While the study of managed retreat will focus on communities suffering from floods and wildfires, Sutley said the work could guide decision making for communities faced with different kinds of repeating natural disasters. 

“Floods aren’t the only hazard this work is applicable to,” she said. “In many ways, flooding isn’t much different from a lot of hazards. How can we best move out of a place that is going to be hit repeatedly by disaster and has a record of being hit repeatedly?” 

The KU researcher said the goal is to understand how managed-retreat approaches are being considered across many geographies, nations and cultures, then identify any key strategies that are shared, as well as understand where there are necessary differences. 

“There are many different strategies,” Sutley said. “In the U.S., one of the most common ways we see managed retreat executed is with the buyout program from FEMA. This project, through our international collaboration, is trying to understand how different cities and governments — faced with different types of hazards, with different political, social and cultural contexts — have considered managed retreat. Did they successfully adopt it or one of its strategies? What challenges or barriers did they run into that prevented them from adopting it? What challenges came up when they went through this process? What can we learn within countries across geographies, and then across countries and geographies?”

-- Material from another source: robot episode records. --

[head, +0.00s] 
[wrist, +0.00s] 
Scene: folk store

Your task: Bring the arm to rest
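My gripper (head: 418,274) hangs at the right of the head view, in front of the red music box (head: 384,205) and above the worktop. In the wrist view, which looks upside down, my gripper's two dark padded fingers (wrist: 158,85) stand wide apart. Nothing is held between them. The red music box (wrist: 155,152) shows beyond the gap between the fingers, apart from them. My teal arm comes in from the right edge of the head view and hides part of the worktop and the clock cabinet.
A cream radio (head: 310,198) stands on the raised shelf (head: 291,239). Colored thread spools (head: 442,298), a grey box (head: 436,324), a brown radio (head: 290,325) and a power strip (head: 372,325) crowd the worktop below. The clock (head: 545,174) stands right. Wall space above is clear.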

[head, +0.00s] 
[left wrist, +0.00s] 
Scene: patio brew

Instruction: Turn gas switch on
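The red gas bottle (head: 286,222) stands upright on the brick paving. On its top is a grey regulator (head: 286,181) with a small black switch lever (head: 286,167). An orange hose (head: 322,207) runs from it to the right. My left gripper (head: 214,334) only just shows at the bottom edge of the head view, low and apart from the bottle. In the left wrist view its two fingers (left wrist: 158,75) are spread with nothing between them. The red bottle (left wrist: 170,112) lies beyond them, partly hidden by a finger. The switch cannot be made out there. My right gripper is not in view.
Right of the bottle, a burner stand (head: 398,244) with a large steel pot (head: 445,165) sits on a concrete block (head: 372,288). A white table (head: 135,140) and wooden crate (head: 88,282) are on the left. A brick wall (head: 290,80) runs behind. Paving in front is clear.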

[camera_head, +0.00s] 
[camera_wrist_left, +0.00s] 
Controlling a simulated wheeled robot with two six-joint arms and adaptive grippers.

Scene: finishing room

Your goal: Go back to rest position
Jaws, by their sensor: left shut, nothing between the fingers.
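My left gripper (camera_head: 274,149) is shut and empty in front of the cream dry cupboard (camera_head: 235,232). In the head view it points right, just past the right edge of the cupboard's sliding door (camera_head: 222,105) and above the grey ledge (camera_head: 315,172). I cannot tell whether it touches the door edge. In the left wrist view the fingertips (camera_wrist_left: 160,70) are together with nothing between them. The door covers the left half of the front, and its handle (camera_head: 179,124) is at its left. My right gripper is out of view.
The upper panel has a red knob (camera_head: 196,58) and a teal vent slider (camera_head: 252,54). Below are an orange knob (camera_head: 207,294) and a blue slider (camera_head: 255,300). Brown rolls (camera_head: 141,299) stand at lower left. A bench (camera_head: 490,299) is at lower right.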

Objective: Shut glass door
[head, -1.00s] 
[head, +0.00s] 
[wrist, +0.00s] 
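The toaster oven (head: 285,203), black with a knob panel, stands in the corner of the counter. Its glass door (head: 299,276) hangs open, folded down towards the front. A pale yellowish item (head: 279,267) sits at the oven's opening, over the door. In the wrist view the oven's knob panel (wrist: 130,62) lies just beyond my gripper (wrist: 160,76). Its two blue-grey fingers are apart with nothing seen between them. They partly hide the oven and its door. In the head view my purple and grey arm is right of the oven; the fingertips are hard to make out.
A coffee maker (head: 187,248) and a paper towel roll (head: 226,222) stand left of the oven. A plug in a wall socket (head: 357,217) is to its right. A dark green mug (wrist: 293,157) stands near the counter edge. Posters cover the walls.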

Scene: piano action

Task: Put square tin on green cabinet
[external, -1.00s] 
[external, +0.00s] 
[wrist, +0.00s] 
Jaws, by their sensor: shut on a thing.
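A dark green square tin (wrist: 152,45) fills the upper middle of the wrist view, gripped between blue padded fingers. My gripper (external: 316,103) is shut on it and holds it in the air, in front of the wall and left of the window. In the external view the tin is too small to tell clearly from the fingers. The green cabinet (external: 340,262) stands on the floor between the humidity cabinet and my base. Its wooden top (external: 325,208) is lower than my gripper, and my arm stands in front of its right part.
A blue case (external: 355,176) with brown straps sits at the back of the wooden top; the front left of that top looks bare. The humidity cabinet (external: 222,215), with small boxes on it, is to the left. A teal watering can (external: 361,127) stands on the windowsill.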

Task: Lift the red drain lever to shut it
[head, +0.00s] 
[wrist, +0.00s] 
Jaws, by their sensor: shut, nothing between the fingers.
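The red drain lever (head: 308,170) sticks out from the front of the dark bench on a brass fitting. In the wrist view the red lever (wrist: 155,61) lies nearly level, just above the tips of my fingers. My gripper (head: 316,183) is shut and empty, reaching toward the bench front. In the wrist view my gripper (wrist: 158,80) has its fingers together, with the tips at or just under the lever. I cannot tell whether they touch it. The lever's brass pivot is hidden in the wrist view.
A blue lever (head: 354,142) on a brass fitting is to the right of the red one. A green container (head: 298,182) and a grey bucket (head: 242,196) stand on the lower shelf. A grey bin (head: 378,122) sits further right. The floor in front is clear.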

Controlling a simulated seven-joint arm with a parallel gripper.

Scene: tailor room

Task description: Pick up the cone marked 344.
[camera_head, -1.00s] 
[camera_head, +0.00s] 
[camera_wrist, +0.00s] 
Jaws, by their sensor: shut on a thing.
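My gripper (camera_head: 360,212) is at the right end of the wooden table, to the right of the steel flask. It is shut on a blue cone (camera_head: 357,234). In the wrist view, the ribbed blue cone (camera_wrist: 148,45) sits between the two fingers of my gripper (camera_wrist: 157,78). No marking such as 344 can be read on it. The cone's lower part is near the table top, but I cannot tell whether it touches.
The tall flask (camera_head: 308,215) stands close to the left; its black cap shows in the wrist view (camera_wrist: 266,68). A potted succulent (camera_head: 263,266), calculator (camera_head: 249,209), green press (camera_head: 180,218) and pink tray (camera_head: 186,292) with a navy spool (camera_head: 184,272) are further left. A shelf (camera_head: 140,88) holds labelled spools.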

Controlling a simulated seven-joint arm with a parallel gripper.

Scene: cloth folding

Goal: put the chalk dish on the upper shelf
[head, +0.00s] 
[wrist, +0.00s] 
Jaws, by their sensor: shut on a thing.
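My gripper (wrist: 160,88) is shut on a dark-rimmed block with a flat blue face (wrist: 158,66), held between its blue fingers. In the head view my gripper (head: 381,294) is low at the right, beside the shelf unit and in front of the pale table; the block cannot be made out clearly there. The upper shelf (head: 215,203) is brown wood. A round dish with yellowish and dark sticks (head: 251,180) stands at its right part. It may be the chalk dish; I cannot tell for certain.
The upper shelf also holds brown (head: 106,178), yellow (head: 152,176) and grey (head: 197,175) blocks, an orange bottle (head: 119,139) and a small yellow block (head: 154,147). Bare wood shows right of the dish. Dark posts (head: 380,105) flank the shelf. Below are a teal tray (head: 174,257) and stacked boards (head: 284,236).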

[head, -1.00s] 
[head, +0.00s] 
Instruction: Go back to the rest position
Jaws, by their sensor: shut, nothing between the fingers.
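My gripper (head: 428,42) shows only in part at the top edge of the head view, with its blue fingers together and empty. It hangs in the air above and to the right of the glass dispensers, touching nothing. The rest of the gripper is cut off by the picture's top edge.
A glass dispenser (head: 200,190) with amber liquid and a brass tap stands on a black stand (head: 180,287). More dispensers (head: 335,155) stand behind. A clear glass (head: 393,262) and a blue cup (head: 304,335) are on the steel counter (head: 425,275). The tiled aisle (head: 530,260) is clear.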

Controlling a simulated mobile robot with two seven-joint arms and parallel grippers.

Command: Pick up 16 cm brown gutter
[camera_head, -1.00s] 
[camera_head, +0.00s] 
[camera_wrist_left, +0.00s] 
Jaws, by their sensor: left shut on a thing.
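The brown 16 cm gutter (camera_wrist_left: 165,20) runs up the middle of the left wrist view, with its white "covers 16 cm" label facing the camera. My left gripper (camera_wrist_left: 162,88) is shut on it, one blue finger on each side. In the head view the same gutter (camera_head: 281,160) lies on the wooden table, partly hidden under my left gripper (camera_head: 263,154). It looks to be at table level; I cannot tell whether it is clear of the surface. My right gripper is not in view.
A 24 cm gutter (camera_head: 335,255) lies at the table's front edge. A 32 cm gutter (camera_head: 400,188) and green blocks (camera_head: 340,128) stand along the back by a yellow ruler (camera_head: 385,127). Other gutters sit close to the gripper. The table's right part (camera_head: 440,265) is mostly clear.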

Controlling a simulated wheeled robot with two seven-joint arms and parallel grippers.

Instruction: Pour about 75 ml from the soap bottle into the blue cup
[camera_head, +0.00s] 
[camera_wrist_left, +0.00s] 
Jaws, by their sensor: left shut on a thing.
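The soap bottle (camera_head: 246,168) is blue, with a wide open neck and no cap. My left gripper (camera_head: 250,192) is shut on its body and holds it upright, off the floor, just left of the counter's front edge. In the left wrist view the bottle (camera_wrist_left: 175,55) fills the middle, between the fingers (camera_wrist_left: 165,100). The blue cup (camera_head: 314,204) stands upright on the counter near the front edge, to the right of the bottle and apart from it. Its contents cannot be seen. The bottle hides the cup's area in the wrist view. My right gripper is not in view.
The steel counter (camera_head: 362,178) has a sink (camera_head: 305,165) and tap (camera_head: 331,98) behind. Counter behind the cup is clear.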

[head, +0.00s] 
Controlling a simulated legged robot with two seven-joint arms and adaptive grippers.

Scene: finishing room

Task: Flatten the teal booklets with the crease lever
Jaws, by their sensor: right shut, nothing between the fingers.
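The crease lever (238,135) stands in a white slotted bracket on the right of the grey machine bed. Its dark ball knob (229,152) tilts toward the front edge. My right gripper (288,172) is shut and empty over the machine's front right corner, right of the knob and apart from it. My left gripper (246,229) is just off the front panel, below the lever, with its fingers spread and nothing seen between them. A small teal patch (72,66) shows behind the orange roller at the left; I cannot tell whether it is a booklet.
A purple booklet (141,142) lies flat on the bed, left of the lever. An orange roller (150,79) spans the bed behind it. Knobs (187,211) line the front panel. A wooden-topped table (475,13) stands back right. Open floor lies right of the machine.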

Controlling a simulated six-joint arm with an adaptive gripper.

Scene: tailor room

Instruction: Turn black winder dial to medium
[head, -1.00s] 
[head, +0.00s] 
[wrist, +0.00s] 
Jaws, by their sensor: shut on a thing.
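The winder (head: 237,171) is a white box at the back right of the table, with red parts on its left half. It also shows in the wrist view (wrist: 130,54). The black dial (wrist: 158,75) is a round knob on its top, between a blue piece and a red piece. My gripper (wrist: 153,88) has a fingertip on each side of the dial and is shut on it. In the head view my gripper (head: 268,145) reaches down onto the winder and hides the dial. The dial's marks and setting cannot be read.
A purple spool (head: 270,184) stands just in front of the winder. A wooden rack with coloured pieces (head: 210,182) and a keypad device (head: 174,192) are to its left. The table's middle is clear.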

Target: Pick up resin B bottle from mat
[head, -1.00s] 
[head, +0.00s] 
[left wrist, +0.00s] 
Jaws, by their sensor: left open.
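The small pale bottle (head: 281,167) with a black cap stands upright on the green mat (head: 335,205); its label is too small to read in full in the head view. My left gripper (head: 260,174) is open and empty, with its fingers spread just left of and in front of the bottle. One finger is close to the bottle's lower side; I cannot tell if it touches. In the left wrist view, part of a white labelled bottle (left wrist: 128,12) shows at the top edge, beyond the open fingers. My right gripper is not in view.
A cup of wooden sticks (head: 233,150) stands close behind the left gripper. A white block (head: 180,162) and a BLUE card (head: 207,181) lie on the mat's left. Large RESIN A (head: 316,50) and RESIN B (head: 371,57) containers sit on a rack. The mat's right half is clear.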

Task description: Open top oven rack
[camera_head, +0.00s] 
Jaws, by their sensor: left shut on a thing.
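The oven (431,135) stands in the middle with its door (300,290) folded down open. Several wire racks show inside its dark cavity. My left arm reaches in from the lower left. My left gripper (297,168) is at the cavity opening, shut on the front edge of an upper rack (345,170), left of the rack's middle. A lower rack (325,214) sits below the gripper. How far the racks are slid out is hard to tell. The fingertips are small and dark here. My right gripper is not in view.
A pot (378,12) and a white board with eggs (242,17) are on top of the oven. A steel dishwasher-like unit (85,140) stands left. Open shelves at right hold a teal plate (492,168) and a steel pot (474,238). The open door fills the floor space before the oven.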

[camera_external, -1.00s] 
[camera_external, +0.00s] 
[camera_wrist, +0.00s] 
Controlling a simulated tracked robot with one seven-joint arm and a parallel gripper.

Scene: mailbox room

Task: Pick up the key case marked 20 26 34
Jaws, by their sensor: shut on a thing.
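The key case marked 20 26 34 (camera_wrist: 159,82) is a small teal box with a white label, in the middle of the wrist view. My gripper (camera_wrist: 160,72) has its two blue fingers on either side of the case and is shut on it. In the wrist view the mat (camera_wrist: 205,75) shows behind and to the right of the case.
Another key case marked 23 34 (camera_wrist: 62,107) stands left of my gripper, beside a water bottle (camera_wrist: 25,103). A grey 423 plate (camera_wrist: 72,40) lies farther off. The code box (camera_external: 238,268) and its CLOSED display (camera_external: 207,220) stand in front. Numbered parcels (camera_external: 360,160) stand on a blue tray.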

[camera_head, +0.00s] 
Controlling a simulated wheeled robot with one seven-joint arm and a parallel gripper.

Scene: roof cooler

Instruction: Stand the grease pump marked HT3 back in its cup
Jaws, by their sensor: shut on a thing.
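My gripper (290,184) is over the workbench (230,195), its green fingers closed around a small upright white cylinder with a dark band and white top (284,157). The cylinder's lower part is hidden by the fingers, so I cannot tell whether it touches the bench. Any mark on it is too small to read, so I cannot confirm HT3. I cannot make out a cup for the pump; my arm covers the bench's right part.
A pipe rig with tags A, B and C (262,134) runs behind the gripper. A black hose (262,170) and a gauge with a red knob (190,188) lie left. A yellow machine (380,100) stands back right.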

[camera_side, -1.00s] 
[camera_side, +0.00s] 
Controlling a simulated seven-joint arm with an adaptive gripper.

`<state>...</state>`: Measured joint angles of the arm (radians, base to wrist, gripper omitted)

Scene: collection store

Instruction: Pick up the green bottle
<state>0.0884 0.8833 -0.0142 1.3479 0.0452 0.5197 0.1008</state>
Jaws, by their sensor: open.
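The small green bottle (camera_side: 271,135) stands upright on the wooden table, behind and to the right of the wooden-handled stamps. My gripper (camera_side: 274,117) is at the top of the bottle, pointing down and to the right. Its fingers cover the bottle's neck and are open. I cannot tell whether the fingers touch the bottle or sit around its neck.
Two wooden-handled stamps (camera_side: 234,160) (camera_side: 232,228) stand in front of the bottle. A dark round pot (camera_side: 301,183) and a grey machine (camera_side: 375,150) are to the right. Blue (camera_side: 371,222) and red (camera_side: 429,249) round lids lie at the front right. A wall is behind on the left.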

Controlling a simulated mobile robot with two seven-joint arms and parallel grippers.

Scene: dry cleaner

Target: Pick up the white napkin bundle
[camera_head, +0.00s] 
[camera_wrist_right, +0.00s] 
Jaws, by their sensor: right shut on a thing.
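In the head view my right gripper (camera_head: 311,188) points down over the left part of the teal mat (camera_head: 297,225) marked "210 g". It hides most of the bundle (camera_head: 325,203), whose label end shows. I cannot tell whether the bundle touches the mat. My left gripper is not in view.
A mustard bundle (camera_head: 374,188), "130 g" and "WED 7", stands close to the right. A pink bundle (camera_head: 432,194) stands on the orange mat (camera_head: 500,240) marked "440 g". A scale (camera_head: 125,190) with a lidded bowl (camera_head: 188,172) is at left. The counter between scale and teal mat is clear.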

Sutley said the team would take care to seek and incorporate Indigenous knowledge and practices where applicable, partnering with communities that may already have faced relocation or exploitation historically. 

“The new Frontiers Research Fund of Canada require that you consider and include Indigenous communities,” Sutley said. “That's part of some of their equity legislation. It’s key to work with people who have relationships and experience doing this — taking time to build trust that's needed. Those are going to be key tenets. While the locations we've identified in the United States to partner with aren’t on reservations, for example, they certainly do have people who’ve been disproportionately impacted by historical and modern-day policies and practices that our team is very sensitive to.” 

From these studies, the collaborating researchers will document political, financial, social, cultural and policy barriers to adopting managed retreat. The study will include data collection via surveys, interviews, focus groups and roundtable discussions, ensuring the work incorporates viewpoints from people involved in the decision-making process at all levels.  

“How can we use all of that information to guide future communities who may consider managed retreat as an option?” Sutley said. “What are the pros? What are the things that make this a really great option in these different areas? Really, I think we're going to hear very different things from one community to the next but also from one kind of stakeholder in that decision process to the next. So, we're taking more of an open-ended approach.”

The results will help guide policymakers, community leaders and future research efforts. The researchers plan to produce “contextually relevant decision-support tools,” such as a training module, best-practices guidebook or conversation toolkits, to guide community leaders in engaging constituents on managed retreat.

Sutley said managed retreat is an urgent issue and the work would yield tools at the end of its three-year span.

“Any research that can offer guidance is needed as soon as possible,” she said. “We're really trying to learn from communities at different stages of dealing with this question — those who are over and done with it, those at the beginning and those in the middle. We're studying communities at all these different stages so we can understand how the process unfolds in these different contexts. The findings are meant to be relevant both immediately and long term.”